If you don’t feel like in your current role your manager is an advocate for you, really think about, is this the right manager for me? Part of what, for you to grow, you want somebody who’s both pushing on you but supporting you, like I was just describing. It is finding that right relationship in terms of that; it’s a very very important relationship, especially if it’s your first time managing or thinking about your career.

Q: What do you do if you have a really crappy manager that doesn’t really like to manage and you’re sort of stuck? Where do you find advocates, or where you should look, and what should you do?

Annie: One of my mentors gave me the really great advice that I need to be specific about the things that I need in order to do my job, and if I’m not finding that from him I need to be finding that from others even in that role, and obviously do the best that you can to change that reality and to be able to move into a different role or onto a different project when you can. But just make sure that you’re carving out the things that matter most to you and being very specific about what those things are. Because often it is less an issue of you actually not just liking each other or whatever it is, and it normally comes down to communication. So I think finding ways to have that more productive conversation can be really helpful.

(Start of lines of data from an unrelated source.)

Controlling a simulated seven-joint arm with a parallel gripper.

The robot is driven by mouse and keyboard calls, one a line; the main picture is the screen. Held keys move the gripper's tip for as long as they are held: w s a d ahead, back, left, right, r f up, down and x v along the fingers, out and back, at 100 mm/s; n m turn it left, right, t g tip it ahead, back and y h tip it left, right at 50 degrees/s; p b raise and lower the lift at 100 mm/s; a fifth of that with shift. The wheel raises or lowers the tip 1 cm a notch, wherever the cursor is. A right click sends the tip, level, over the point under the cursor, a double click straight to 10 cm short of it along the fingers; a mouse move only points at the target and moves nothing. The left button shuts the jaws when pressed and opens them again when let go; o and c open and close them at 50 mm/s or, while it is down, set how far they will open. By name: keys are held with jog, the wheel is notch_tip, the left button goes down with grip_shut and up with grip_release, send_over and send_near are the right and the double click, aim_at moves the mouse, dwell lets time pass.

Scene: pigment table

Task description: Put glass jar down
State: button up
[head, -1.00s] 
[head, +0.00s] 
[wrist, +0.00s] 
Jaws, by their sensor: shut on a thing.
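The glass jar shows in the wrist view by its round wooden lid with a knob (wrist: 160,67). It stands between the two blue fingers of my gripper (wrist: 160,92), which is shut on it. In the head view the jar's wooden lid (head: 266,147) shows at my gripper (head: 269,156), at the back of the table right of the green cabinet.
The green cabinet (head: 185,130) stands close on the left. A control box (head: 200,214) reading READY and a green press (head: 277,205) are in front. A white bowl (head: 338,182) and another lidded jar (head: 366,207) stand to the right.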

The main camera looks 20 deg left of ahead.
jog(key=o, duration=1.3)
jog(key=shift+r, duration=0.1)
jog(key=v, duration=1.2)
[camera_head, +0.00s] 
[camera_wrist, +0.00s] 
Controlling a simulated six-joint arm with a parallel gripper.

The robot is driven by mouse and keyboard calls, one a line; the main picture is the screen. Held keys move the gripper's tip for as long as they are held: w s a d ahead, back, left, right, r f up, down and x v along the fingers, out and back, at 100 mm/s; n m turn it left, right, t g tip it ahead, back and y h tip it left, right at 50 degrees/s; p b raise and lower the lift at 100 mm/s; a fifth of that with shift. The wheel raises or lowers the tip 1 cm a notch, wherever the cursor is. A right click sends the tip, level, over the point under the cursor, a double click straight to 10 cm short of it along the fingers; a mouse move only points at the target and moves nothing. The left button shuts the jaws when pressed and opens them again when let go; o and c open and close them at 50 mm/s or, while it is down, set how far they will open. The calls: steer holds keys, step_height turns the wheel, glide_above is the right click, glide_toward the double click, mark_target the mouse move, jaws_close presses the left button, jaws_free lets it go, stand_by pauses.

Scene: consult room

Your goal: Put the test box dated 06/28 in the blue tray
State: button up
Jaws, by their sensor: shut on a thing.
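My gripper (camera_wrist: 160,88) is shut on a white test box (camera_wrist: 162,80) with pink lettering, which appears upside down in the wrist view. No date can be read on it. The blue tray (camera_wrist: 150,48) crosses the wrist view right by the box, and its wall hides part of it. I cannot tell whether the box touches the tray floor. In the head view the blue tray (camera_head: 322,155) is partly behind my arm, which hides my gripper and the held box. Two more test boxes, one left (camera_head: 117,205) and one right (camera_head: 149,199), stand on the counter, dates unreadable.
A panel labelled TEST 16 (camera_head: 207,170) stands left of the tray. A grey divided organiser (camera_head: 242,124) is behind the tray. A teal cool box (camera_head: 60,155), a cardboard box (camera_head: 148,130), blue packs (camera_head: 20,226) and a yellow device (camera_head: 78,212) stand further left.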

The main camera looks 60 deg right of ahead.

Lauren: I think it’s a mistake to not own your own career and to rely on a manager. It’s great when you do have an advocate, it’s great when you do have a great manager, but I think just taking ownership over that and finding mentors who can turn into advocates, because a lot of young women ask me, “Well, how do I get an advocate? What am I supposed to do? I can’t just walk up to someone and say, ‘hey, will you advocate for me?’ That’s so awkward. What if they don’t like me? What if they don’t know me?” I think finding people you respect to get advice from as mentors first can really help turn other folks other than your manager into advocates, especially when you don’t have a great manager, making sure that you’ve got that support and advice where you can go to other folks and get that guidance is super important.

Sarah: I started to reach out across the organization and talk to other people. It was actually a Kathleen who was really two levels up in a totally different adjacent team, and I just reached out to her and said, “I want to do more. I want more.” I think that that maybe influenced some changes, but it was done very authentically, not as a power-play or anything. I was 23, I didn’t have any power. But being able to articulate, “Hey, I want to do more, and I just have a manager who’s not pushing me and just doesn’t seem that into it.”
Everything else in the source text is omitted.